Siemens awaits final decision on Iraq schemes, CEO says

Iraq's electricity minister has said the country viewed the firm's power proposal "favourably"

(FILES) In this file photo taken on July 29, 2018, a man checks the wiring on electric cables reaching out to homes in Saadoun Street in the Iraqi capital Baghdad, as chronic power shortages have forced residents to buy electricity from private entrepreneurs who run generators on street corners across the country. With a freshman at the helm, Iraq's electricity ministry is planning a long-awaited overhaul of the broken sector to both meet US pressure to halt Iranian power imports and head off summertime protests over chronic cuts. Baghdad hopes it will generate enough megawatts to feed demand by summer, when cuts can leave millions powerless for up to 20 hours per day. / AFP / SABAH ARAR

German industrial giant Siemens is awaiting "final decision" from the Iraqi government for its 11GW plan to revamp the country’s power sector, according to its regional chief executive.

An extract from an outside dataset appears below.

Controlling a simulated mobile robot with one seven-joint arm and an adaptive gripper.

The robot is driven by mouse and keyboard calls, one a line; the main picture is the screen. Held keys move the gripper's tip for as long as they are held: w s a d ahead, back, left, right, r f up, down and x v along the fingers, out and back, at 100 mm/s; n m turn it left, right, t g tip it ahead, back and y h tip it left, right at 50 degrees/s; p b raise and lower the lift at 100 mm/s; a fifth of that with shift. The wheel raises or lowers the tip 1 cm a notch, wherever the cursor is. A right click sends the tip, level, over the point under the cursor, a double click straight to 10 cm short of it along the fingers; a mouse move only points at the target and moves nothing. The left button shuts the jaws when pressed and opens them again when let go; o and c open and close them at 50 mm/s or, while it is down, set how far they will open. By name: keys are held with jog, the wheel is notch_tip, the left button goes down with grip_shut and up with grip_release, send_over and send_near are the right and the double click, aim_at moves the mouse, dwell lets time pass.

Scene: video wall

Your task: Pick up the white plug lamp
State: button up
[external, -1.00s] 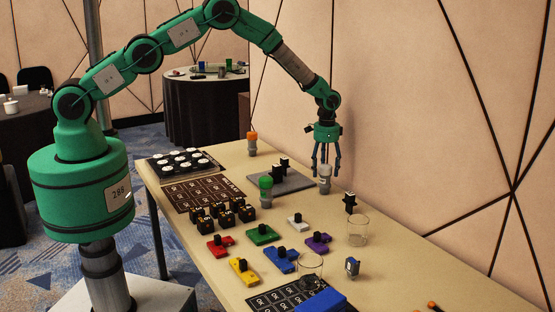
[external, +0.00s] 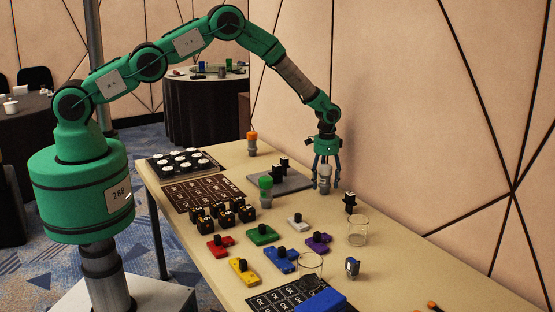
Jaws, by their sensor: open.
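The white plug lamp (external: 325,182) stands upright near the wall side of the table, with a pale top and a grey body. My gripper (external: 326,176) points straight down over it, with its fingers open. The fingers reach down around the lamp's upper part, one to its left and one to its right in the picture. I cannot tell whether any finger touches it.
A grey board (external: 292,184) with black plugs lies left of the lamp. A green-topped lamp (external: 265,190) and an orange-topped one (external: 252,143) stand further left. A black plug (external: 350,203) and a clear glass (external: 357,232) stand to the right. The wall is close behind.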

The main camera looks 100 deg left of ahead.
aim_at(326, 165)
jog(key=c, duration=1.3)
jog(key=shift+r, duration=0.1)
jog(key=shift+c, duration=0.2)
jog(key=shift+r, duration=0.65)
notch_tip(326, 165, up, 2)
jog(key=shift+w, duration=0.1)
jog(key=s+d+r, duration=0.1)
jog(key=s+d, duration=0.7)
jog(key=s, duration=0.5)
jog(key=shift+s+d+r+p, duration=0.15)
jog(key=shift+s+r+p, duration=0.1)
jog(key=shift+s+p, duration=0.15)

Siemens, Germany’s largest industrial firm submitted a $15 billion proposal to the Iraqi federal government last year to rehabilitate the country’s dilapidated power infrastructure, following decades of war. Iraq has been courting large multinational energy companies such as Siemens and GE to rebuild its damaged utilities as well as reduce gas flaring, which has led to losses of billions of dollars in lost revenue over the last decade.

Siemens would prioritise "older stations" and work on switching existing stations from "open cycle to combined cycle" to increase efficiency, Dietmar Siersdorfer told The National in an interview in Dubai.

"There is a high energy demand and this is in the range of 11GW. The time and how we do it is the decision of the government,” he added.

The company’s approach would be a “phased one” and priority would also be accorded to wean Iraq from its dependence on electricity imports from its neighbours, noted Mr Siersdorfer.

In an interview with The National earlier this month, Iraq's electricity minister Luay Al Khateeb said his ministry was reviewing the Siemens' proposal "very favourably".

Rival GE had submitted a proposal around the same time last year for a 14GW capacity addition in Iraq. Its proposal however, was overshadowed by suggestions that the US had been pressuring Baghdad to favour its company over Siemens.

Mr Al Khateeb observed that Iraq had “a good and equal and balanced relationship with all countries” but favoured the German proposal for looking at the country’s requirements on a “cross-sector basis” covering transmission, distribution and power generation.

GE's regional president and chief executive said in an interview with The National earlier this month that the company enjoyed "advocacy" support from the US government and said it was interested in pushing for gas flare reduction as well as energy independence for Iraq.

Elsewhere in the region, Siemens is currently working on a number of projects in Bahrain, Kuwait, Qatar and Saudi Arabia, where it is eyeing both conventional and renewables schemes.